Pick out all lines with the word "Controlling" from the records that follow.

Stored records
--- BEGIN ---

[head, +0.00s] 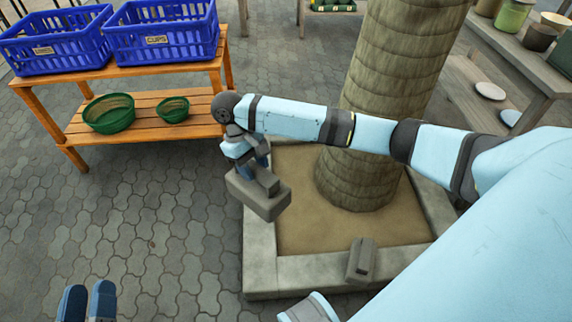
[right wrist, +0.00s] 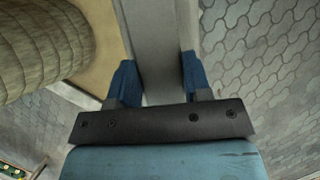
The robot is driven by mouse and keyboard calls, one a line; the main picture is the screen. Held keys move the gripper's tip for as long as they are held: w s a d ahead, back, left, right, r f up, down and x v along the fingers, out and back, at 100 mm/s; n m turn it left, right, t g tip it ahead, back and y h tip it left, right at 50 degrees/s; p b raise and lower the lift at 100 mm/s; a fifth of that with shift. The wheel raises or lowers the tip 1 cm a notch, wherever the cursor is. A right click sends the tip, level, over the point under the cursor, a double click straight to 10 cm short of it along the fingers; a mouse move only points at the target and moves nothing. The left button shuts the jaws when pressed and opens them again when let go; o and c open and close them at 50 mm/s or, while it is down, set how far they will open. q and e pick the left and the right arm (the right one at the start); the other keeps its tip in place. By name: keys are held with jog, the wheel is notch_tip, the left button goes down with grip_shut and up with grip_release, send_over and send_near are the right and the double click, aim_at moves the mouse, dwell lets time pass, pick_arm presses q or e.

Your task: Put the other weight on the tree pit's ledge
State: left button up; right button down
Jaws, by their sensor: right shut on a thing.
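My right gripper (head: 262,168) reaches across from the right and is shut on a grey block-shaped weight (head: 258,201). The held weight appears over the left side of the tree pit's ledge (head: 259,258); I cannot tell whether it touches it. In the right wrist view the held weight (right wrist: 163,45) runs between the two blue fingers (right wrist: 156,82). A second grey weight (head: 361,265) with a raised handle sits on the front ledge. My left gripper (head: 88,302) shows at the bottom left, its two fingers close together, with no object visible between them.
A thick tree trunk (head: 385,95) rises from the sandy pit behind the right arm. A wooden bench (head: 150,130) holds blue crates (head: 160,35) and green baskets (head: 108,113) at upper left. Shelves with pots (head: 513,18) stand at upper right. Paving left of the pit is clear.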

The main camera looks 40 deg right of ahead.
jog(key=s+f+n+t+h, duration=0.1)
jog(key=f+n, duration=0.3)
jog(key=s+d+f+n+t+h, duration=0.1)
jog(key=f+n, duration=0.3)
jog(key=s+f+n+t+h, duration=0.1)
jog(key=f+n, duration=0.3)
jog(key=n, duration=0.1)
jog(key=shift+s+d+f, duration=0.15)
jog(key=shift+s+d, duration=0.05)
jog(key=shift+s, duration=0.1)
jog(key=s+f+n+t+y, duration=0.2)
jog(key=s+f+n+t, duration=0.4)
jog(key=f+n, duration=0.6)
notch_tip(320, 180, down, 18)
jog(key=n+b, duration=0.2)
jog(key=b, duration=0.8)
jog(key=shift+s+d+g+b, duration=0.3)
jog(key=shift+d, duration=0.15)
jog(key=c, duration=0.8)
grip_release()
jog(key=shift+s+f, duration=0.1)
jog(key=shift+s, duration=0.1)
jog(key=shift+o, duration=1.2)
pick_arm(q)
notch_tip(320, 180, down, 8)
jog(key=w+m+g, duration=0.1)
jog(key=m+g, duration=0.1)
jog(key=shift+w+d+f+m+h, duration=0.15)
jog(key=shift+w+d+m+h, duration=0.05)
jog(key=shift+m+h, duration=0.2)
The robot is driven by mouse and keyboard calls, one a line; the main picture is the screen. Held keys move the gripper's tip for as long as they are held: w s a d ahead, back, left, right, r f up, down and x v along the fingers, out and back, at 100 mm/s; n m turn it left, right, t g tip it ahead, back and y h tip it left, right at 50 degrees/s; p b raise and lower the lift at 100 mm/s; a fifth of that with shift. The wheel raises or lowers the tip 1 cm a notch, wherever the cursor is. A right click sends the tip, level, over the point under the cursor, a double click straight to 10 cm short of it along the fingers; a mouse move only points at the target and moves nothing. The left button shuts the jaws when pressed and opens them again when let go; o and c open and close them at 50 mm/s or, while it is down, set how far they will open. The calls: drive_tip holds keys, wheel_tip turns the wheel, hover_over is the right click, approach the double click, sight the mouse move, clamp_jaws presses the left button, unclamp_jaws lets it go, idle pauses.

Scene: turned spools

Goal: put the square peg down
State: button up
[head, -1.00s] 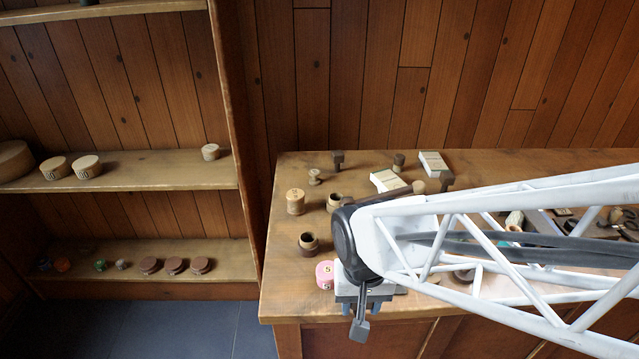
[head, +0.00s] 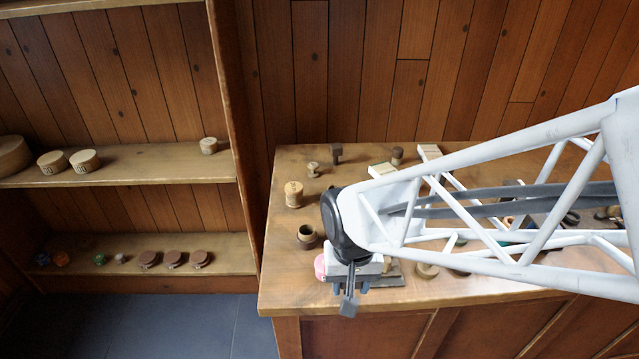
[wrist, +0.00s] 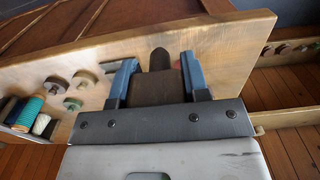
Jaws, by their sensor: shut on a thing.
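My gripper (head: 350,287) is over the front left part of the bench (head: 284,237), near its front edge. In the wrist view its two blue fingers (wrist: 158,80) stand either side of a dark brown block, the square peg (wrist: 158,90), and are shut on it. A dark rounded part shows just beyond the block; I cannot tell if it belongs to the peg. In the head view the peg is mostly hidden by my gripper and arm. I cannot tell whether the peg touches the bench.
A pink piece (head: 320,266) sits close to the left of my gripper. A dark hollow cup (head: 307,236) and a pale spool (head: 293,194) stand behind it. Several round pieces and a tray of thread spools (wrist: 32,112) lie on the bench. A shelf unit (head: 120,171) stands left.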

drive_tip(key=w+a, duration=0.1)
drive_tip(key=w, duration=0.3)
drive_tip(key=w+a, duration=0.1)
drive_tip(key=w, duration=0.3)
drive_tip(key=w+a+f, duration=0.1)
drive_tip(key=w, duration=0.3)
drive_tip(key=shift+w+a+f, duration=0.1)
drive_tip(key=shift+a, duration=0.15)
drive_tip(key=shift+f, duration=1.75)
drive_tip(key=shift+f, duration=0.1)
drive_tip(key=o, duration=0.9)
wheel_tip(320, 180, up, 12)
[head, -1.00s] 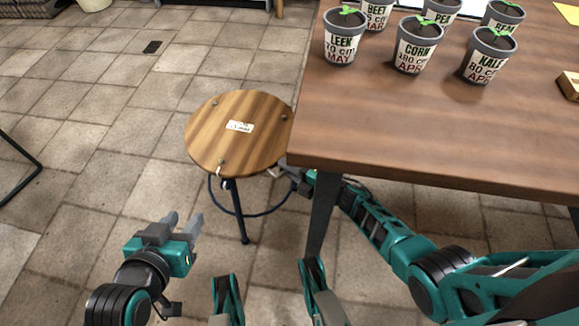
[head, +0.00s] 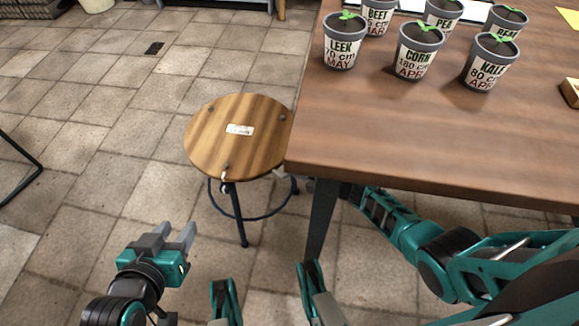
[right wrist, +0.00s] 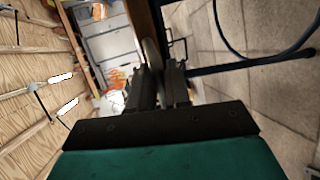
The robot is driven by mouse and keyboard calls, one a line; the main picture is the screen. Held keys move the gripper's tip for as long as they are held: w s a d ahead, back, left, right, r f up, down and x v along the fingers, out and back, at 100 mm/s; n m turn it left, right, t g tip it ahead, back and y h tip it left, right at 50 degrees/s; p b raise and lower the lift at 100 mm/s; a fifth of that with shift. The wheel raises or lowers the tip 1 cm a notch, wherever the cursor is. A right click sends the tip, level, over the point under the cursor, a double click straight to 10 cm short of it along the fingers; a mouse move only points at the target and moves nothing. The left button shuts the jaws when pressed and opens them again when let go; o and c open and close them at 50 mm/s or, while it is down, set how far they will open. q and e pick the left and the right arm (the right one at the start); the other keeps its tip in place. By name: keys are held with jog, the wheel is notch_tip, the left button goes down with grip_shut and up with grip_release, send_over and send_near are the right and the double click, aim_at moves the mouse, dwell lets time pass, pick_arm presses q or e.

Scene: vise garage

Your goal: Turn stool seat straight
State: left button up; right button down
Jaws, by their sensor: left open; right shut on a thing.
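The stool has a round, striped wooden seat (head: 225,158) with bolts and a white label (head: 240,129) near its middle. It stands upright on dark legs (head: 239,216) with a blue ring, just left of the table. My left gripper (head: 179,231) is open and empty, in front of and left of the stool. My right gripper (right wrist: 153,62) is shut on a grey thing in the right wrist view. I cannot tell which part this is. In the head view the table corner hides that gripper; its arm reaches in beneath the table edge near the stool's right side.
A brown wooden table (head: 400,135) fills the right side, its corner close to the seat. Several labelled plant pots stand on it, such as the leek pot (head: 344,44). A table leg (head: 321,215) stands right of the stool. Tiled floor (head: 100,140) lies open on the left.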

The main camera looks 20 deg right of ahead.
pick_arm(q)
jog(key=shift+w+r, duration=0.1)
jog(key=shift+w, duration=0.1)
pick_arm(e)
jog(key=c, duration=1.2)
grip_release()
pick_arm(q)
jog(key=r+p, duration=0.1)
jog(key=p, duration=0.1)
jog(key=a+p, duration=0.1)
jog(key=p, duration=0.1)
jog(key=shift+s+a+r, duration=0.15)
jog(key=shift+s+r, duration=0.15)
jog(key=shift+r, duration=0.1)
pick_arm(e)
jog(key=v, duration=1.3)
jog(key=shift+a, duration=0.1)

--- END ---
--- BEGIN ---

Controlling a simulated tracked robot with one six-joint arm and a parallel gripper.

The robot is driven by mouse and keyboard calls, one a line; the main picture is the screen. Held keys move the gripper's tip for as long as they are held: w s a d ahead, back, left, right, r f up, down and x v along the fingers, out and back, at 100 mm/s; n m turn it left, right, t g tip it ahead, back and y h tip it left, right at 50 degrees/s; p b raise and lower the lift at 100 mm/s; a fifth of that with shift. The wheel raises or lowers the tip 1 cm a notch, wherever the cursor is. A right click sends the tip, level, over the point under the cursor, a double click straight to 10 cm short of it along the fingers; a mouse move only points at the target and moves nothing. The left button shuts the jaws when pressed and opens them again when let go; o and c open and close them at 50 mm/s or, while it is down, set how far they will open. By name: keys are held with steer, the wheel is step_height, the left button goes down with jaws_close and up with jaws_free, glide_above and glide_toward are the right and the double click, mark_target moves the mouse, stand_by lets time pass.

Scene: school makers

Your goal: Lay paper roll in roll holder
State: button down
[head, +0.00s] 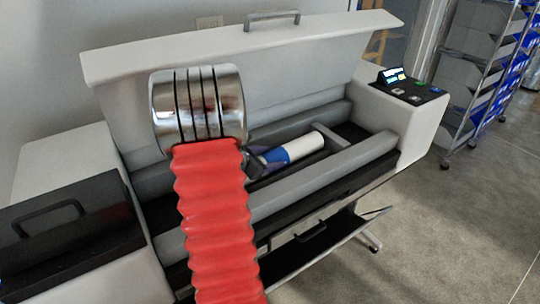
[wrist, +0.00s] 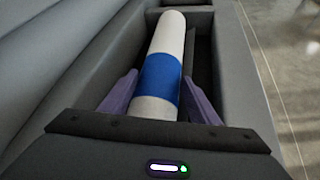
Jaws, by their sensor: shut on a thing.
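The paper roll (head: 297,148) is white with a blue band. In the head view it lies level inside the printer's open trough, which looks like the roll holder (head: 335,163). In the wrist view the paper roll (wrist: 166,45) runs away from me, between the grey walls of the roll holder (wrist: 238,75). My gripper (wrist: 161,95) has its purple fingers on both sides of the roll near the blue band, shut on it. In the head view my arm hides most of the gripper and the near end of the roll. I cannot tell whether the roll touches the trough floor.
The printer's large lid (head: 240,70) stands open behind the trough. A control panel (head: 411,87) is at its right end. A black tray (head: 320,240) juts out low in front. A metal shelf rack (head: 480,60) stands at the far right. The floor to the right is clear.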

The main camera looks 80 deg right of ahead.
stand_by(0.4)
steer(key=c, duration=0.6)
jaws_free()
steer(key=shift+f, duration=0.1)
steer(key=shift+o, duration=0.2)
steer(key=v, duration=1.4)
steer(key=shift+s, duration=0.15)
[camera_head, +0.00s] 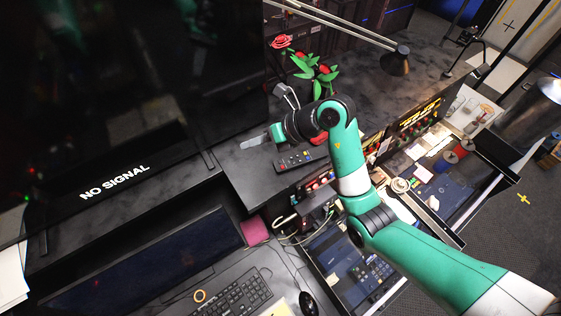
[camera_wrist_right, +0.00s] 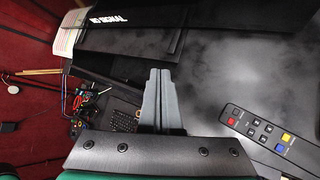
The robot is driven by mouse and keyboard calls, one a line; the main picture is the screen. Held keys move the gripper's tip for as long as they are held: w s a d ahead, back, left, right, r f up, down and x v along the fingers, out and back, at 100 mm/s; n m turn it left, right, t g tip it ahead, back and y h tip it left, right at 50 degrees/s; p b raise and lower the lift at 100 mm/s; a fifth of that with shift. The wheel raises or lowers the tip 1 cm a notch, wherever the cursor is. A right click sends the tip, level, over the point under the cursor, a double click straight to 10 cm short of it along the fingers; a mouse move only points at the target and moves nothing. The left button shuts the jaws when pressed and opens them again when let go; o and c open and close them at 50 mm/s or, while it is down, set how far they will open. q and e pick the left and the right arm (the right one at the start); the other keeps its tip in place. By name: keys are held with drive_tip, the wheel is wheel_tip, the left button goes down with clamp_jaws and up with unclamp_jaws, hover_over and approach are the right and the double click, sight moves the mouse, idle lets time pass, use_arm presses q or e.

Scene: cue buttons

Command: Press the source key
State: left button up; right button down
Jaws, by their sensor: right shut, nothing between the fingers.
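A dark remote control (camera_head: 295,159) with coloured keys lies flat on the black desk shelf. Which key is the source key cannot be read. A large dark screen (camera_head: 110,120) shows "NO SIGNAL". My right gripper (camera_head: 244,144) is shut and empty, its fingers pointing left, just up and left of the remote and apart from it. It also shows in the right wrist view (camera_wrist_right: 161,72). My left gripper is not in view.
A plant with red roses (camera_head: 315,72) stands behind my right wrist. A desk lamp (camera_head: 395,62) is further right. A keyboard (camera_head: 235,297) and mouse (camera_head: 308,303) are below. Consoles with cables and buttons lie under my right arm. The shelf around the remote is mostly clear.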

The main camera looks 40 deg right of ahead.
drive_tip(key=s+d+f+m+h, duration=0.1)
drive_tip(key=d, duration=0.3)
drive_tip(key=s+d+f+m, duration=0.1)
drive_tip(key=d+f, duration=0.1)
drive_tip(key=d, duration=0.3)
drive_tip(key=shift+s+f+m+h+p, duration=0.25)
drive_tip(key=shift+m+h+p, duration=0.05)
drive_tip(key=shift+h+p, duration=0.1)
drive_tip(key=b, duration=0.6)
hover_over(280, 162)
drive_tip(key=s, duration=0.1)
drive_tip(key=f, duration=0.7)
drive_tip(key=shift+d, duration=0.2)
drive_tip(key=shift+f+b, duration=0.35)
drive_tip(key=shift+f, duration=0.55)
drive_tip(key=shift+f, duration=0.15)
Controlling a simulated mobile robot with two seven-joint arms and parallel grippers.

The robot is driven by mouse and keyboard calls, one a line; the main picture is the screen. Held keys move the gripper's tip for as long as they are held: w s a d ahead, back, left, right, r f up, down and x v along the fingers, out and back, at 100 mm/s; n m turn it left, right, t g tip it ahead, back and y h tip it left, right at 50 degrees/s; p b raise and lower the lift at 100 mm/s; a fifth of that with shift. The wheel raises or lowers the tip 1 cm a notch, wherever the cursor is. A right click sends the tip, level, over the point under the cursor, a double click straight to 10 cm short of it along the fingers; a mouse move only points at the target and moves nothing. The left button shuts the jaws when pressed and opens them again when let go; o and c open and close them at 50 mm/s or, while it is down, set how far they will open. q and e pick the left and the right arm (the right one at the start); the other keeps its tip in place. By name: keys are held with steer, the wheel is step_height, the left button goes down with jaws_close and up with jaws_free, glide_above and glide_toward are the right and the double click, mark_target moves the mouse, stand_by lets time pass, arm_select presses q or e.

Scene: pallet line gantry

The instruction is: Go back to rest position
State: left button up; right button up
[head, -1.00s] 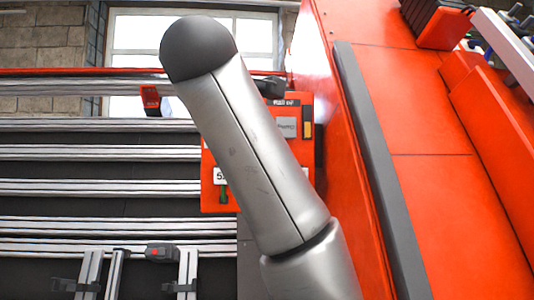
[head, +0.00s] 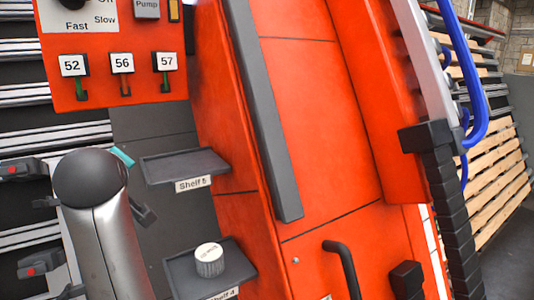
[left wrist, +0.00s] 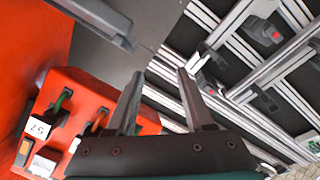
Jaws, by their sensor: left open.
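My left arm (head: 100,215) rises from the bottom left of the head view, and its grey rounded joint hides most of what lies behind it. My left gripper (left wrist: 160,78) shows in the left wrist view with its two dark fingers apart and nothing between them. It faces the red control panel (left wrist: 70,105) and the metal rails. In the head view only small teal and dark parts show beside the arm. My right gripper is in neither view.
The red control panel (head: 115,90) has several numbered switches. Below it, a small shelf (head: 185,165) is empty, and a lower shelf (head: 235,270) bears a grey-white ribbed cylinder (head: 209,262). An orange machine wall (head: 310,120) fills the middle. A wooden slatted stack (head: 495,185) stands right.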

--- END ---

• Expected answer
Controlling a simulated tracked robot with one six-joint arm and a parallel gripper.
Controlling a simulated mobile robot with two seven-joint arms and parallel grippers.

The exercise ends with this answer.